In State of the World 2013, Robert Engelman, president of Worldwatch Institute, echoes Gro Bruntland in saying that societies are unlikely to “enact policies and programs that favor the future (or nonhuman life) at the expense of people living in the present, especially the poorer among us.” As environmentalists around the world struggle to provide for future generations while also protecting the present, they face criticisms of elitism. It is problematic, Engelman says, “to argue that prosperity for those in poverty should take a back seat to protection of the development prospects of future generations. Unless, perhaps, we are willing to take vows of poverty.”
Engelman offers what seems to be a tongue-in-cheek solution. While vows of poverty may be extreme, vows of sufficiency may be necessary. In November of 2009, Dr. Toby Ord, an Oxford University professor, pledged to give away anything he earned over £20,000. He then founded Giving What We Can (GWWC), an organization based on living sustainably and donating excess. GWWC inspires others to follow Dr. Ord’s lead, by taking a pledge stating:
“I recognise that I can use part of my income to do a significant amount of good in the developing world. Since I can live well enough on a smaller income, I pledge that from today until the day I retire, I shall give at least ten percent of what I earn to whichever organizations can most effectively use it to help people in developing countries. I make this pledge freely, openly, and without regret.”

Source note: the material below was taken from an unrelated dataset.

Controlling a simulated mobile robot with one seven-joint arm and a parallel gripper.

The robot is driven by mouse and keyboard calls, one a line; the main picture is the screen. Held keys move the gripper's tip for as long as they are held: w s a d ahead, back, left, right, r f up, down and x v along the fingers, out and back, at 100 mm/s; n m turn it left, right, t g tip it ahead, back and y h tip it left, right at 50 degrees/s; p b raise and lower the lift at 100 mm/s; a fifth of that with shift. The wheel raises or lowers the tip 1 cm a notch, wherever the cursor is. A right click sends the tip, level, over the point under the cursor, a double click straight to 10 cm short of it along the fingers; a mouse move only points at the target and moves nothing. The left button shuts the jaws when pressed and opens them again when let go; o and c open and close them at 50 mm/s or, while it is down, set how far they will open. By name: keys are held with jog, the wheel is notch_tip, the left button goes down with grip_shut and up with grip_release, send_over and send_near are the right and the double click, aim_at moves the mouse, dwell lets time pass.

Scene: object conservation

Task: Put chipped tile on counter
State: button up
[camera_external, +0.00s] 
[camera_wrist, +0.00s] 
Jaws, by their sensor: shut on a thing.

Ord’s pledge has spurred quite a following, numbering 280 members, and raising over $108 million. GWWC has become particularly popular amongst college campuses, despite the fact that most students have little extra money to give. In order to accommodate the high student interest (over 40 percent of pledges come from students), GWWC invites students to commit only one percent of their income until graduation. While one percent of a student’s income is an almost meaningless number, it demonstrates the high interest within the younger generation.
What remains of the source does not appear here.